## Source records
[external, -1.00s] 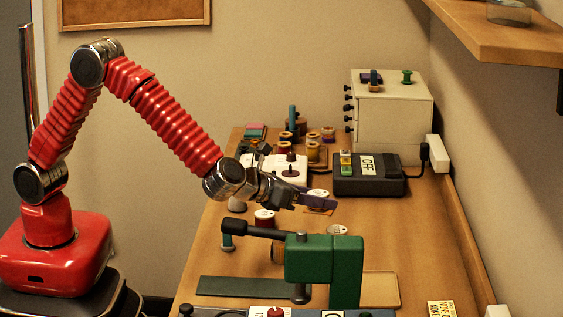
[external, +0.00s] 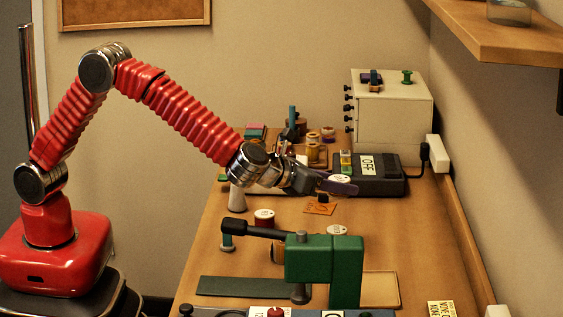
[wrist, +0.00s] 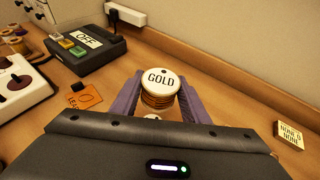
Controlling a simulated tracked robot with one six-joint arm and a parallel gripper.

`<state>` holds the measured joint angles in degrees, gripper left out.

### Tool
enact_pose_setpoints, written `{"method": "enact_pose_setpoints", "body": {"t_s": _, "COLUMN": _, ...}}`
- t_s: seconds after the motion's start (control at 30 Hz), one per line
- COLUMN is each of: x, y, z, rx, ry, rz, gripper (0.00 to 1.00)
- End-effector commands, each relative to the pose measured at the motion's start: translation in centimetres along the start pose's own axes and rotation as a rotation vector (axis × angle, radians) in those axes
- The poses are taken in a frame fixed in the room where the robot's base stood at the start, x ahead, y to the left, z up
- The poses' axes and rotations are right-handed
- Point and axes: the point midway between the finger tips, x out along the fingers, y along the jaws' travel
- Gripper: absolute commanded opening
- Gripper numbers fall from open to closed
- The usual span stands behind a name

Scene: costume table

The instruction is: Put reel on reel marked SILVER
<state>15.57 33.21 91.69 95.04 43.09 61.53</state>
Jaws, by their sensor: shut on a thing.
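My gripper (external: 338,187) has purple fingers shut on a reel (wrist: 160,88) with a white top marked GOLD and copper-coloured thread. The held reel also shows in the external view (external: 340,179), upright and above the table. In the wrist view, the white top of another reel (wrist: 152,116) shows low between the fingers, mostly hidden. On the table, a red reel with a white top (external: 264,217) stands left of the green clamp-like device. Another white-topped reel (external: 337,230) stands behind that device, partly hidden. I cannot read SILVER on any label.
A green device (external: 325,258) with a black arm stands in front. A black box marked OFF (external: 368,175) and a white drawer cabinet (external: 391,118) stand farther back. An orange tag (external: 320,208) lies flat. A yellow card (wrist: 291,136) lies right.

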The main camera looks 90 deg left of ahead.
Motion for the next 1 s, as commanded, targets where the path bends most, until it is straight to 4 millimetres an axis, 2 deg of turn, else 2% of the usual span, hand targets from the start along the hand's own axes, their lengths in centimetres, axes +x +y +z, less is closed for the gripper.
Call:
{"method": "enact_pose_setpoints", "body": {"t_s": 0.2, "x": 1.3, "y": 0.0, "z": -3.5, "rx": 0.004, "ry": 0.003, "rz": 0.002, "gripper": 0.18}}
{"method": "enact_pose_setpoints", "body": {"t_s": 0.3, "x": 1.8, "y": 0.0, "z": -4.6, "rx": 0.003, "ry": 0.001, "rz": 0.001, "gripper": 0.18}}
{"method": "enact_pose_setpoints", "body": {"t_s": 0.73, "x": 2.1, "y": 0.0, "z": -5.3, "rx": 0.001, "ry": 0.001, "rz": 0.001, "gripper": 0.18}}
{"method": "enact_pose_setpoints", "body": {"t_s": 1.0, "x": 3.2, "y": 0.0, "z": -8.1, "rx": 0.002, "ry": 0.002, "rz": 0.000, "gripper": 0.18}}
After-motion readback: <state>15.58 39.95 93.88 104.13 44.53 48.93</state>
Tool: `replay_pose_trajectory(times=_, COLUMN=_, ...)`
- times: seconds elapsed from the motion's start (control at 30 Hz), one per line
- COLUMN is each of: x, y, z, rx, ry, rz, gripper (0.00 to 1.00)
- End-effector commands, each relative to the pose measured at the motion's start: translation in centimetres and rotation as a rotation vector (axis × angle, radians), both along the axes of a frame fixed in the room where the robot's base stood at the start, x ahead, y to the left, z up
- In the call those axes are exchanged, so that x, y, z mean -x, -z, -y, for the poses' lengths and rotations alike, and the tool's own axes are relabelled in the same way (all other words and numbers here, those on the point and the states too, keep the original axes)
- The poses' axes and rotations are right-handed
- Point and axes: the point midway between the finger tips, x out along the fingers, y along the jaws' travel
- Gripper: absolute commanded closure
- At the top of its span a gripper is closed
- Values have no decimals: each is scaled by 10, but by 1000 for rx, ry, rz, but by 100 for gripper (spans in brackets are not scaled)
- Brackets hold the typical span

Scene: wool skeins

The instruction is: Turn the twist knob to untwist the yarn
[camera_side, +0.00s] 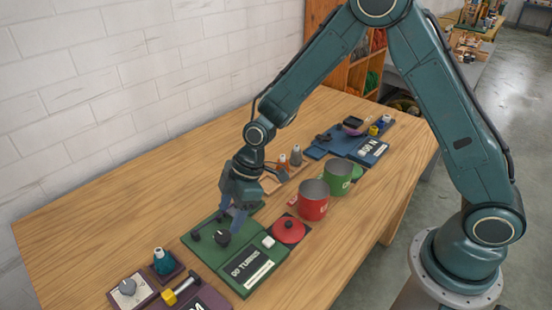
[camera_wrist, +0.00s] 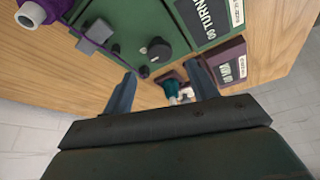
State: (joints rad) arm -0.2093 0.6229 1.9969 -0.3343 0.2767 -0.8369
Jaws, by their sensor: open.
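A green board (camera_side: 238,262) labelled "00 TURNS" lies on the table in the side view. A black round knob (camera_side: 222,238) stands on it, with a smaller black part (camera_side: 195,236) to its left. The wrist view shows the knob (camera_wrist: 158,50), a small black part (camera_wrist: 144,72) and a grey block (camera_wrist: 97,32) on the board. Purple yarn (camera_wrist: 60,6) on a pale-ended spool is at the top left there. My gripper (camera_side: 236,218) is open over the board, close to the knob. In the wrist view, the knob appears beyond and between its fingertips (camera_wrist: 161,70), not gripped.
A red lid (camera_side: 289,230), a red mug (camera_side: 313,200) and a green mug (camera_side: 338,173) stand right of the board. A purple board (camera_side: 205,300) and teal bottle (camera_side: 163,262) are front left. A blue board (camera_side: 338,145) is farther back. The left table is clear.

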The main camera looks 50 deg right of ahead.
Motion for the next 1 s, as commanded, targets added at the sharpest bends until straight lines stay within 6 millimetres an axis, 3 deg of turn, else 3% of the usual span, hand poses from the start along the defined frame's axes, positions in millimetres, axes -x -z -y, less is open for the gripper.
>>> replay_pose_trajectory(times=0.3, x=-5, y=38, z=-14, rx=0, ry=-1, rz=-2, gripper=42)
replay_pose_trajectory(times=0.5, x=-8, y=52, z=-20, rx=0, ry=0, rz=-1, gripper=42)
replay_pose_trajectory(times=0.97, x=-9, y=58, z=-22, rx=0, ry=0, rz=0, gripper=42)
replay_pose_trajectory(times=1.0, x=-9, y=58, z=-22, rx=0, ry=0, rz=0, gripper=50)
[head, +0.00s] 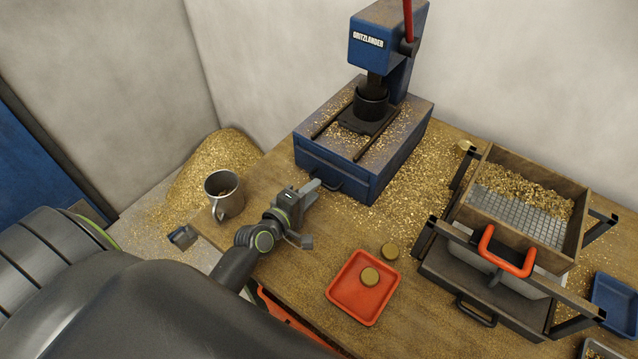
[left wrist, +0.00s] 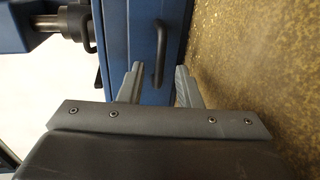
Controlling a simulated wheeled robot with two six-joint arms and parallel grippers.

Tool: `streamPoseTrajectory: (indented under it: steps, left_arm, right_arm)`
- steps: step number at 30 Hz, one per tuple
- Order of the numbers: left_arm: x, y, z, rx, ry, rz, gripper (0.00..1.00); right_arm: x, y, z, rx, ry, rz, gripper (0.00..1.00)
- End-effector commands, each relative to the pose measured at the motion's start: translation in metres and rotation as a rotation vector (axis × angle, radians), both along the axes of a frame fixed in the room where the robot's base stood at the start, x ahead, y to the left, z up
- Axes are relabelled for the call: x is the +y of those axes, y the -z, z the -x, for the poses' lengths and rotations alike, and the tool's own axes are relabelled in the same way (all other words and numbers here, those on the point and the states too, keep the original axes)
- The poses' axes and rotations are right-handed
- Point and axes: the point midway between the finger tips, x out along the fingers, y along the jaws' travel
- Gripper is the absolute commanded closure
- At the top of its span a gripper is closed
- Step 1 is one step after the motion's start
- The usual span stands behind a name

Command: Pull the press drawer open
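The blue press (head: 375,150) stands at the back of the wooden bench. Its drawer front (head: 312,168) looks flush with the base, so the drawer appears shut. A dark bar handle (head: 322,181) is on the drawer front; it also shows in the left wrist view (left wrist: 161,54). My left gripper (head: 312,192) is in front of the drawer. In the left wrist view its two fingers (left wrist: 159,82) are apart, one on each side of the handle's line, with the handle just beyond and between the tips. I see no contact. My right gripper is not in view.
A grey mug (head: 224,194) stands left of my left gripper. A red tray (head: 363,288) holds a brass disc, with another disc (head: 390,251) beside it. A sieve box (head: 527,205) on a stand is at the right. Brass shavings (head: 420,170) cover parts of the bench.

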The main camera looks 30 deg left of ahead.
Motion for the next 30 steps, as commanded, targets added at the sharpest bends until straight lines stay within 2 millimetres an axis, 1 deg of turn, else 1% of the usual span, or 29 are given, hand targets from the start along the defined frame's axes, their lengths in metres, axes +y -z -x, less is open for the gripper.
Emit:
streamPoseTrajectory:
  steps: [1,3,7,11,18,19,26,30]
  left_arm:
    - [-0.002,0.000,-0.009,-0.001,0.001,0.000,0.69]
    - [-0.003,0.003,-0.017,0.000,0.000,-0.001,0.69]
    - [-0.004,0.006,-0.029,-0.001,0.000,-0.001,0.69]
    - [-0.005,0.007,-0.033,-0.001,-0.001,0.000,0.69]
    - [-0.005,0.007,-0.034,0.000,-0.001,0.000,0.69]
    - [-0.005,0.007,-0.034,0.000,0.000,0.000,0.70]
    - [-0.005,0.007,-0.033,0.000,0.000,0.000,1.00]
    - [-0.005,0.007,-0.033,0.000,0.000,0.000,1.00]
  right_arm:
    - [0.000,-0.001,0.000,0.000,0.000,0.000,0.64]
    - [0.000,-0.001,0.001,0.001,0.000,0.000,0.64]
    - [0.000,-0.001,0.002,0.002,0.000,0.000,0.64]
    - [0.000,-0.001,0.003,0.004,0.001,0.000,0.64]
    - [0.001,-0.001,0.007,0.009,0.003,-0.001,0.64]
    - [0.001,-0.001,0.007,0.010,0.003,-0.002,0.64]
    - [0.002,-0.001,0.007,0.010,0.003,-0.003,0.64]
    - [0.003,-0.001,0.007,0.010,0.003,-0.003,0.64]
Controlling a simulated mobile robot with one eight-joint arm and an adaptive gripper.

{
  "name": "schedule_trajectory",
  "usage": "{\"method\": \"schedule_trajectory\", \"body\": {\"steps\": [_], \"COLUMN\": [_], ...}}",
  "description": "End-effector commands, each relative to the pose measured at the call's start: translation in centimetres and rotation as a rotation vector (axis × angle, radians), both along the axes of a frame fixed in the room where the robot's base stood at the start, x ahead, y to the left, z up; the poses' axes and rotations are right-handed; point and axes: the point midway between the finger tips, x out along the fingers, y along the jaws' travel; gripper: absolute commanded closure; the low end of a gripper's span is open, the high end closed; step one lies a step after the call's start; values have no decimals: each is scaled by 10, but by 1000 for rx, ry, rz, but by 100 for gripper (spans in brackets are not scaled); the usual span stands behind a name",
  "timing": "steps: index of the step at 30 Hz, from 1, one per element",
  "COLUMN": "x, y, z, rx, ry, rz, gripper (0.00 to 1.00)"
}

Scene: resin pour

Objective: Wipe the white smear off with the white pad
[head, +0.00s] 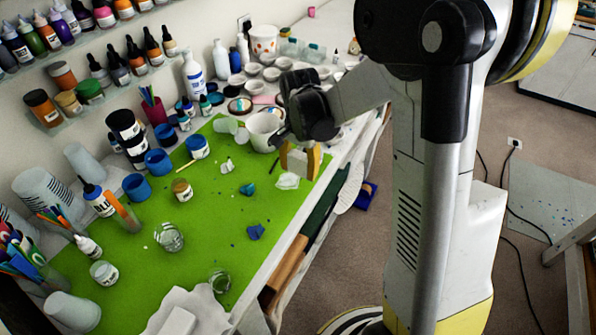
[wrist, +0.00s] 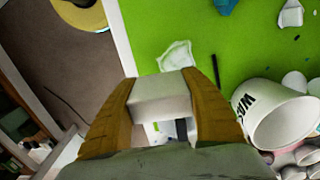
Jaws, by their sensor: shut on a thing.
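My gripper (head: 299,165) is over the far right part of the green mat (head: 215,265), near its right edge. Its yellow-brown fingers are shut on the white pad (head: 298,162), a pale block. In the wrist view the pad (wrist: 165,97) sits between both fingers (wrist: 163,100). The white smear (head: 287,181) is a translucent whitish patch on the mat, just in front of the pad in the head view. It also shows just beyond the pad in the wrist view (wrist: 176,56). I cannot tell whether the pad touches the mat.
A white lettered cup (wrist: 284,115) stands close to my gripper, with a thin black stick (wrist: 215,70) nearby. Blue-green pieces (head: 256,232), clear glasses (head: 169,237) and blue cups (head: 158,162) are on the mat. The table edge is close on the right.

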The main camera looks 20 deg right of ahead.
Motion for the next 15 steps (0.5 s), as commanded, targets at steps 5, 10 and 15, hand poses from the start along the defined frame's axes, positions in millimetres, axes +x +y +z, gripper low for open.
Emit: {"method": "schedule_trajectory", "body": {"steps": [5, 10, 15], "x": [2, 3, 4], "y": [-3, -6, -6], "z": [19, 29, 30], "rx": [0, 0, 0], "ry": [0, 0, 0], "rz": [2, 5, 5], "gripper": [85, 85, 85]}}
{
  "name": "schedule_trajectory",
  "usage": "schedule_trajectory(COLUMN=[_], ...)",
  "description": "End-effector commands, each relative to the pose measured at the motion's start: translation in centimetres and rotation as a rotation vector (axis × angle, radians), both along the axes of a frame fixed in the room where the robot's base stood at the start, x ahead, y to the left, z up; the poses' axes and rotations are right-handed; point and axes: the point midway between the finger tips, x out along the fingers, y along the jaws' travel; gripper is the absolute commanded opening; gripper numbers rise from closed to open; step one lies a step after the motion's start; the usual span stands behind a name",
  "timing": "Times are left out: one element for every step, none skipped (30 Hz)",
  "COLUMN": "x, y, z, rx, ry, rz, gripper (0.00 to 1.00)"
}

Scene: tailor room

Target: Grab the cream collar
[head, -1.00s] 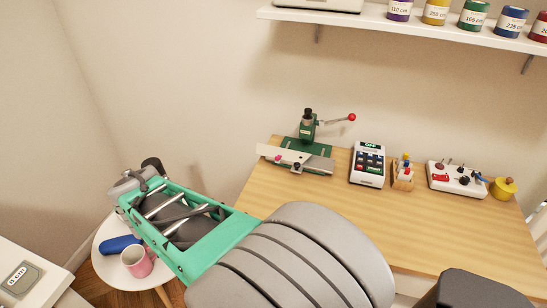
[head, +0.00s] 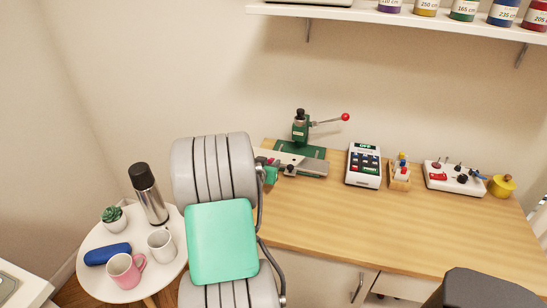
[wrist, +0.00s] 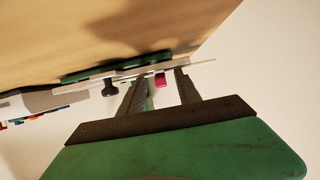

## Set problem
Exactly the lines from the one containing "Target: Grab the cream collar" to the final line of the entries are wanted; please write them out, both ends included, but not the pictures.

## Result
Target: Grab the cream collar
[head, -1.00s] 
[head, +0.00s] 
[wrist, +0.00s] 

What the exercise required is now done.